⟨

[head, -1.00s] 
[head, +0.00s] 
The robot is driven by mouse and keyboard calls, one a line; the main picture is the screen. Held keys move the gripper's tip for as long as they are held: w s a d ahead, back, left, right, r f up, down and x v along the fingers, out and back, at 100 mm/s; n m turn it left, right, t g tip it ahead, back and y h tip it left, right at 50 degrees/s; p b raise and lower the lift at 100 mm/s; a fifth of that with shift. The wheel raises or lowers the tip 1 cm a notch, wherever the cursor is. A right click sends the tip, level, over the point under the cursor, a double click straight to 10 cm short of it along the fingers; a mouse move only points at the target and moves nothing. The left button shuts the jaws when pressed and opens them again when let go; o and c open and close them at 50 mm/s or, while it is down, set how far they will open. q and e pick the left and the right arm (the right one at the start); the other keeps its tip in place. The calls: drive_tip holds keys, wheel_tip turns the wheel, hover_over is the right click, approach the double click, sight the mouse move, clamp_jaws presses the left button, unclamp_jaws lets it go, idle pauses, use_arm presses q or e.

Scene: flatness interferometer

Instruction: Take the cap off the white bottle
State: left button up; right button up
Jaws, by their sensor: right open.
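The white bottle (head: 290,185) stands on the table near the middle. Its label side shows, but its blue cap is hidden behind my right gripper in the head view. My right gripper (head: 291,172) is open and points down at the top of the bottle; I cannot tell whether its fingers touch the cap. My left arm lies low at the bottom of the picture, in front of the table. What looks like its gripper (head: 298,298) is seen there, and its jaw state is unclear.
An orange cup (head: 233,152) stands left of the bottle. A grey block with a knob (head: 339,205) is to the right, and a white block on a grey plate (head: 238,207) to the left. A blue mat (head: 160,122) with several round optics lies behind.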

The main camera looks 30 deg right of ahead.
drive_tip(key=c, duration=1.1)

⟩

## [Exercise details]
Look through the listing and extract every line with "button" in it.

## [Result]
The robot is driven by mouse and keyboard calls, one a line; the main picture is the screen. Held keys move the gripper's tip for as long as they are held: w s a d ahead, back, left, right, r f up, down and x v along the fingers, out and back, at 100 mm/s; n m turn it left, right, t g tip it ahead, back and y h tip it left, right at 50 degrees/s; p b raise and lower the lift at 100 mm/s; a fifth of that with shift. The wheel raises or lowers the tip 1 cm a notch, wherever the cursor is. A right click sends the tip, level, over the point under the cursor, a double click straight to 10 cm short of it along the fingers; a mouse move only points at the target and moves nothing. The left button shuts the jaws when pressed and opens them again when let go; o and c open and close them at 50 mm/s or, while it is down, set how far they will open. q and e pick the left and the right arm (the right one at the start); the other keeps its tip in place. The calls: drive_tip holds keys, wheel_tip turns the wheel, hover_over is the right click, approach the double click, sight the mouse move, clamp_jaws presses the left button, unclamp_jaws lets it go, idle pauses, use_arm presses q or e.
State: left button up; right button up

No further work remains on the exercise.